Goal:
From the data that follows, copy every line holding the string "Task".

Provided data:
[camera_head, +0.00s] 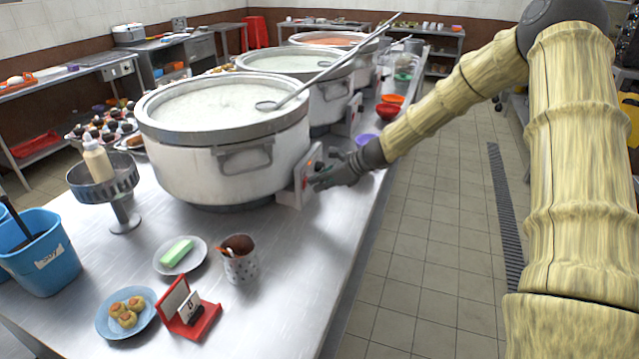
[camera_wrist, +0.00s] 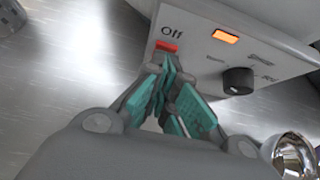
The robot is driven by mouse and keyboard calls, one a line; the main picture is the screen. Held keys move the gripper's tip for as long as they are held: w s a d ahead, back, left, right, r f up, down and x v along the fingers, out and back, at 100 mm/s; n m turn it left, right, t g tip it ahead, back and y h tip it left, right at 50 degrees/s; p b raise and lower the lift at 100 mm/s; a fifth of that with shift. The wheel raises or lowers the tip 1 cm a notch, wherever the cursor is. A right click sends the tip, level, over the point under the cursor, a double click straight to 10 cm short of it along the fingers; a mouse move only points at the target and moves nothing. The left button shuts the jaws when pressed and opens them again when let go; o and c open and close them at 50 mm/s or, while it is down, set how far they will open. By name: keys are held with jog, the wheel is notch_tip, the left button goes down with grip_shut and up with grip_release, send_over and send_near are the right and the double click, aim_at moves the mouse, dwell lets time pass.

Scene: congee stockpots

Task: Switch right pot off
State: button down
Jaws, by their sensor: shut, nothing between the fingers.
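The large nearest stockpot (camera_head: 222,165) is full of pale congee and has a ladle resting in it. Its control box (camera_head: 297,186) stands at its right side, facing my gripper (camera_head: 318,178). In the wrist view the control panel (camera_wrist: 205,55) has a red button (camera_wrist: 167,46) under the word "Off", a lit orange lamp (camera_wrist: 225,36) and a black knob (camera_wrist: 238,80). My gripper (camera_wrist: 168,68) is shut and empty, its teal fingertips at the lower edge of the red button. I cannot tell whether they touch it.
Two more stockpots (camera_head: 297,63) (camera_head: 330,40) stand behind in a row. A red bowl (camera_head: 387,111) and a purple bowl (camera_head: 365,139) sit along the right table edge. A metal cup (camera_head: 240,264) and plates are in front. The tiled floor at right is open.

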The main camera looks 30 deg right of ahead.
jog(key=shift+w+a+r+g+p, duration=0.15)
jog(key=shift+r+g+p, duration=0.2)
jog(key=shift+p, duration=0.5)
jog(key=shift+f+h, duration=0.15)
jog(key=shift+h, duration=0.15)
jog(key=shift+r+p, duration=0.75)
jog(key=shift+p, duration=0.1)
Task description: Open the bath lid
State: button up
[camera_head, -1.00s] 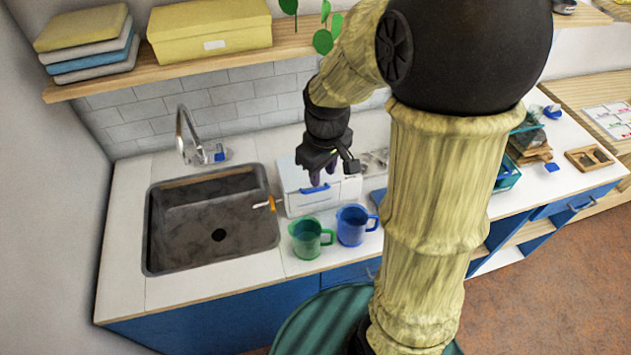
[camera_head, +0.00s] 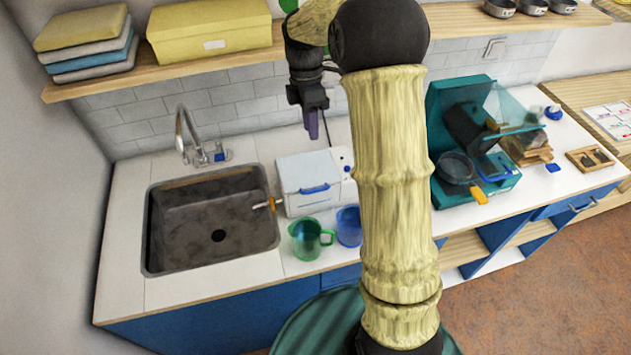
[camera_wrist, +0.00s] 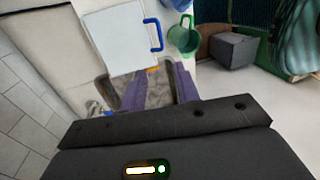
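The bath is a white box (camera_head: 294,201) on the counter just right of the sink. Its white lid (camera_head: 308,172) lies shut on top, with a blue handle (camera_head: 315,189) along the front edge. In the wrist view the lid (camera_wrist: 112,38) shows at upper left, with the blue handle (camera_wrist: 160,34) on its right side. My gripper (camera_head: 312,132) hangs above the rear of the bath, fingers pointing down, apart from the lid. In the wrist view its two purple fingers (camera_wrist: 158,80) are spread with nothing held between them.
A green mug (camera_head: 306,240) and a blue mug (camera_head: 348,228) stand in front of the bath, the blue one partly behind my arm. An orange-tipped spout (camera_head: 265,204) reaches over the sink (camera_head: 160,262). A shelf (camera_head: 230,65) runs above; a teal device (camera_head: 478,180) stands right.

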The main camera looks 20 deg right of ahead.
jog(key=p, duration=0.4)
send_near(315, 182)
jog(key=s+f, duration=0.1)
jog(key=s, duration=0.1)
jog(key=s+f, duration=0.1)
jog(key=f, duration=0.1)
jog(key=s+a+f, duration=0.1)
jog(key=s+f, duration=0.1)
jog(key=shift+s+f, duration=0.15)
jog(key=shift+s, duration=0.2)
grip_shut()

Exercise answer:
Task: Switch right pot off
Task description: Open the bath lid

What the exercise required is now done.